» **Exercise**
Write the material out again in full, word for word. Do not include the pictures.

» **Data section**
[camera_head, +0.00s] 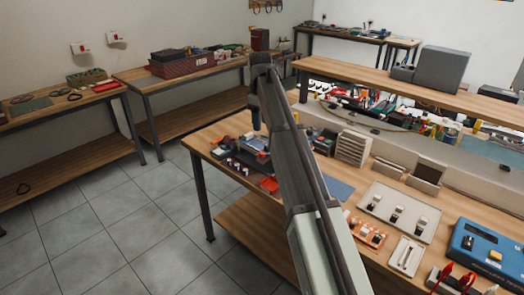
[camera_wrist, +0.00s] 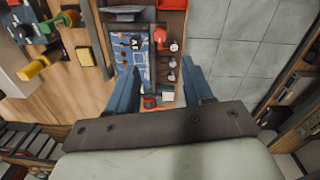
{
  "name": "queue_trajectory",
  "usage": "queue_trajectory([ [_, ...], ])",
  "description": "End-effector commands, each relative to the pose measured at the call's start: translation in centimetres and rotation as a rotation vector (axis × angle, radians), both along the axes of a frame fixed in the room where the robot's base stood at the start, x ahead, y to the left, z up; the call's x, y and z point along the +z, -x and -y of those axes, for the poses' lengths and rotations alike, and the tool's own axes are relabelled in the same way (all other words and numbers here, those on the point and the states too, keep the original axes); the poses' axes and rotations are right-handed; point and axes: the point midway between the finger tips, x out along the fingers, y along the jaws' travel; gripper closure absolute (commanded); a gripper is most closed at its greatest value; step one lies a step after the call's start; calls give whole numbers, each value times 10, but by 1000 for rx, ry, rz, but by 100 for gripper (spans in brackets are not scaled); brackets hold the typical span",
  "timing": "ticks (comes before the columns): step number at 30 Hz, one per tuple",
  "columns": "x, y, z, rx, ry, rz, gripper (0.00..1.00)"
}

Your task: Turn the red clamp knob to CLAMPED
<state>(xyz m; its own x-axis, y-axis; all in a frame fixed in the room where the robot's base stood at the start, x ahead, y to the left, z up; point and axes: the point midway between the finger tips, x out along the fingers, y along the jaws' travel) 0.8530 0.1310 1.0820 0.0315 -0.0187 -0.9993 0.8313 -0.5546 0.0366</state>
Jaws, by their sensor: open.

» **Answer in full**
[camera_head, +0.00s] 
[camera_wrist, +0.00s] 
{
  "name": "queue_trajectory",
  "usage": "queue_trajectory([ [_, ...], ])",
  "description": "End-effector commands, each relative to the pose measured at the call's start: translation in centimetres and rotation as a rotation vector (axis × angle, radians), both along the axes of a frame fixed in the room where the robot's base stood at the start, x ahead, y to the left, z up; the call's x, y and z point along the +z, -x and -y of those axes, for the poses' lengths and rotations alike, and the tool's own axes are relabelled in the same way (all other words and numbers here, those on the point and the states too, keep the original axes); the poses' axes and rotations are right-handed; point and axes: the point midway between the finger tips, x out along the fingers, y along the jaws' travel; gripper closure absolute (commanded); a gripper is most closed at its greatest value; step one lies a step after the call's start; calls give whole numbers, each value times 10, but by 1000 for rx, ry, rz, but by 100 for gripper (spans in brackets are not scaled); brackets hold the typical span",
  "timing": "ticks (comes before the columns): step number at 30 Hz, one per tuple",
  "columns": "x, y, z, rx, ry, rz, gripper (0.00..1.00)"
}

Your task: Turn the red clamp knob to CLAMPED
<state>(xyz m; its own x-axis, y-axis; all in a frame fixed in the room where the robot's base stood at the start, x ahead, y to the left, z up; point and axes: the point midway between the finger tips, x out along the fingers, y along the jaws' travel) 0.8530 0.1310 1.0820 0.0315 -0.0187 -0.9993 0.8313 -0.5546 0.0366</state>
Jaws, by their sensor: open.

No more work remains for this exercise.